--- Data to use ---
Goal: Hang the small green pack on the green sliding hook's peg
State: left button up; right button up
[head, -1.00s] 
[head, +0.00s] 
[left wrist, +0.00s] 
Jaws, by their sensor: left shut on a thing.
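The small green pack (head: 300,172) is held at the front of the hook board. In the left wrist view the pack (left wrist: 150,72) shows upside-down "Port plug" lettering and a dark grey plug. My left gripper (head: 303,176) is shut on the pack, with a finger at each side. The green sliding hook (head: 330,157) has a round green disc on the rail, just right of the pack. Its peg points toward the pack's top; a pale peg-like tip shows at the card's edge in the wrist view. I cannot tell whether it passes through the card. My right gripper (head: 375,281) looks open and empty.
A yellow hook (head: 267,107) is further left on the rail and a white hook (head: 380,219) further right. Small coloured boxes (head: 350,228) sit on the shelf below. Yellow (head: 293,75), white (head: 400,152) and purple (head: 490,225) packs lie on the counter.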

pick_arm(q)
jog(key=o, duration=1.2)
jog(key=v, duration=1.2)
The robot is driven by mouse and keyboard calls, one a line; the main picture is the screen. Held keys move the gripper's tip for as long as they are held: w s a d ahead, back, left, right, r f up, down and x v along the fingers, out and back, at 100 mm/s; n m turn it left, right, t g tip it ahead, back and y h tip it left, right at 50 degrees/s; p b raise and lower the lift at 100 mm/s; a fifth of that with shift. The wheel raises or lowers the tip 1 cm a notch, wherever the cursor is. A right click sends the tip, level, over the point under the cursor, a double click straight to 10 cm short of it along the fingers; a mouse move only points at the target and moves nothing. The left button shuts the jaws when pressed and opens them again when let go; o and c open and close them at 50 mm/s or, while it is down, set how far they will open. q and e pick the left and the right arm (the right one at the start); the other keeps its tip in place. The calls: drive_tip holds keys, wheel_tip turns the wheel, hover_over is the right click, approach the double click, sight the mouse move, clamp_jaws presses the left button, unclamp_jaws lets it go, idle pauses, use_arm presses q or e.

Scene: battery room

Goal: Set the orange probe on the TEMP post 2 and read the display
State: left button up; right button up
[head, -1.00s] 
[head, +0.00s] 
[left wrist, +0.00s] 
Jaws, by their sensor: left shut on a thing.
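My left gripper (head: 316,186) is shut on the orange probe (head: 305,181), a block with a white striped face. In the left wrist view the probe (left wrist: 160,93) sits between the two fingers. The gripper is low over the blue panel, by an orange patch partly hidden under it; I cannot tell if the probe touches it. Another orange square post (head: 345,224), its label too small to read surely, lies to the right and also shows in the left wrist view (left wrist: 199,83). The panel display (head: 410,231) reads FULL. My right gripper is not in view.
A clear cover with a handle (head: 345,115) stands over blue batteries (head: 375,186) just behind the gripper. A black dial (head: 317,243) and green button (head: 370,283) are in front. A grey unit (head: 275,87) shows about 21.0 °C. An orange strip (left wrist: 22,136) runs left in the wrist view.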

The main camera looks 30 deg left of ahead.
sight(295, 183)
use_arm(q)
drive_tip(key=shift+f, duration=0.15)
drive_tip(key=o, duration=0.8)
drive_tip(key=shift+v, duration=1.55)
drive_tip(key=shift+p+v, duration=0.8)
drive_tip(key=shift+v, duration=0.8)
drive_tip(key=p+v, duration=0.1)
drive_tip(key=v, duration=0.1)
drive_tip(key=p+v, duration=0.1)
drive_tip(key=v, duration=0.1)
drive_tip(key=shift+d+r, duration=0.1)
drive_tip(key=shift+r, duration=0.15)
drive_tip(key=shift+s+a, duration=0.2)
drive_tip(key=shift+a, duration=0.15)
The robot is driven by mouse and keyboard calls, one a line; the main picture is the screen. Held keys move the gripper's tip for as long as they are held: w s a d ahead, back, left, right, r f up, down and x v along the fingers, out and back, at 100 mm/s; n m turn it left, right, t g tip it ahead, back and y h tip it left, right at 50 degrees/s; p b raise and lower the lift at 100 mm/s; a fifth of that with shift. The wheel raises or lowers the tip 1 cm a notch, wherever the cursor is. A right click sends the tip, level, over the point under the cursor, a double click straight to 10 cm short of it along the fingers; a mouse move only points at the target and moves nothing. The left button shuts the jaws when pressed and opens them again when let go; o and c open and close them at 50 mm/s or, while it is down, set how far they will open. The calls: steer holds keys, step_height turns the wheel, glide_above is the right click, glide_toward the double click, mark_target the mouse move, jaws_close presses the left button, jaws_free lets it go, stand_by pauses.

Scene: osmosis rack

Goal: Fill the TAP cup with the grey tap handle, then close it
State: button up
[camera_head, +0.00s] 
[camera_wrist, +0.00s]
---
▸ **Stated exercise**
Copy all data exactly, start to finish.

▸ **Solution to the problem**
Goal: Hang the small green pack on the green sliding hook's peg
State: left button up; right button up
[head, -1.00s] 
[head, +0.00s] 
[left wrist, +0.00s] 
Jaws, by their sensor: left shut on a thing.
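The small green pack (head: 300,172) is held at the front of the hook board. In the left wrist view the pack (left wrist: 150,72) shows upside-down "Port plug" lettering and a dark grey plug. My left gripper (head: 303,176) is shut on the pack, with a finger at each side. The green sliding hook (head: 330,157) has a round green disc on the rail, just right of the pack. Its peg points toward the pack's top; a pale peg-like tip shows at the card's edge in the wrist view. I cannot tell whether it passes through the card. My right gripper (head: 375,281) looks open and empty.
A yellow hook (head: 267,107) is further left on the rail and a white hook (head: 380,219) further right. Small coloured boxes (head: 350,228) sit on the shelf below. Yellow (head: 293,75), white (head: 400,152) and purple (head: 490,225) packs lie on the counter.

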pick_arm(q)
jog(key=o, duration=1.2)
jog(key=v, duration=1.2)
The robot is driven by mouse and keyboard calls, one a line; the main picture is the screen. Held keys move the gripper's tip for as long as they are held: w s a d ahead, back, left, right, r f up, down and x v along the fingers, out and back, at 100 mm/s; n m turn it left, right, t g tip it ahead, back and y h tip it left, right at 50 degrees/s; p b raise and lower the lift at 100 mm/s; a fifth of that with shift. The wheel raises or lowers the tip 1 cm a notch, wherever the cursor is. A right click sends the tip, level, over the point under the cursor, a double click straight to 10 cm short of it along the fingers; a mouse move only points at the target and moves nothing. The left button shuts the jaws when pressed and opens them again when let go; o and c open and close them at 50 mm/s or, while it is down, set how far they will open. q and e pick the left and the right arm (the right one at the start); the other keeps its tip in place. The calls: drive_tip holds keys, wheel_tip turns the wheel, hover_over is the right click, approach the double click, sight the mouse move, clamp_jaws presses the left button, unclamp_jaws lets it go, idle pauses, use_arm presses q or e.

Scene: battery room

Goal: Set the orange probe on the TEMP post 2 and read the display
State: left button up; right button up
[head, -1.00s] 
[head, +0.00s] 
[left wrist, +0.00s] 
Jaws, by their sensor: left shut on a thing.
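My left gripper (head: 316,186) is shut on the orange probe (head: 305,181), a block with a white striped face. In the left wrist view the probe (left wrist: 160,93) sits between the two fingers. The gripper is low over the blue panel, by an orange patch partly hidden under it; I cannot tell if the probe touches it. Another orange square post (head: 345,224), its label too small to read surely, lies to the right and also shows in the left wrist view (left wrist: 199,83). The panel display (head: 410,231) reads FULL. My right gripper is not in view.
A clear cover with a handle (head: 345,115) stands over blue batteries (head: 375,186) just behind the gripper. A black dial (head: 317,243) and green button (head: 370,283) are in front. A grey unit (head: 275,87) shows about 21.0 °C. An orange strip (left wrist: 22,136) runs left in the wrist view.

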The main camera looks 30 deg left of ahead.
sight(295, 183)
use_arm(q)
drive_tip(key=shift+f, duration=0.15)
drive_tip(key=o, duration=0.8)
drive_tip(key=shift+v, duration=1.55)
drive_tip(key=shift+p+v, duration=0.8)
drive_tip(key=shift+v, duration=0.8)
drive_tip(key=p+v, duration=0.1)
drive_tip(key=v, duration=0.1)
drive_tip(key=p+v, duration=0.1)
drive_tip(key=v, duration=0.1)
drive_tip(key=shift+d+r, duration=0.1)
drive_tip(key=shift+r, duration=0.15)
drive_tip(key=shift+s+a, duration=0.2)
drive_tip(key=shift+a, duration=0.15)
The robot is driven by mouse and keyboard calls, one a line; the main picture is the screen. Held keys move the gripper's tip for as long as they are held: w s a d ahead, back, left, right, r f up, down and x v along the fingers, out and back, at 100 mm/s; n m turn it left, right, t g tip it ahead, back and y h tip it left, right at 50 degrees/s; p b raise and lower the lift at 100 mm/s; a fifth of that with shift. The wheel raises or lowers the tip 1 cm a notch, wherever the cursor is. A right click sends the tip, level, over the point under the cursor, a double click straight to 10 cm short of it along the fingers; a mouse move only points at the target and moves nothing. The left button shuts the jaws when pressed and opens them again when let go; o and c open and close them at 50 mm/s or, while it is down, set how far they will open. The calls: steer holds keys, step_height turns the wheel, glide_above is the right click, glide_toward the double click, mark_target the mouse move, jaws_close presses the left button, jaws_free lets it go, stand_by pauses.

Scene: osmosis rack

Goal: Fill the TAP cup with the grey tap handle, then close it
State: button up
[camera_head, +0.00s] 
[camera_wrist, +0.00s]

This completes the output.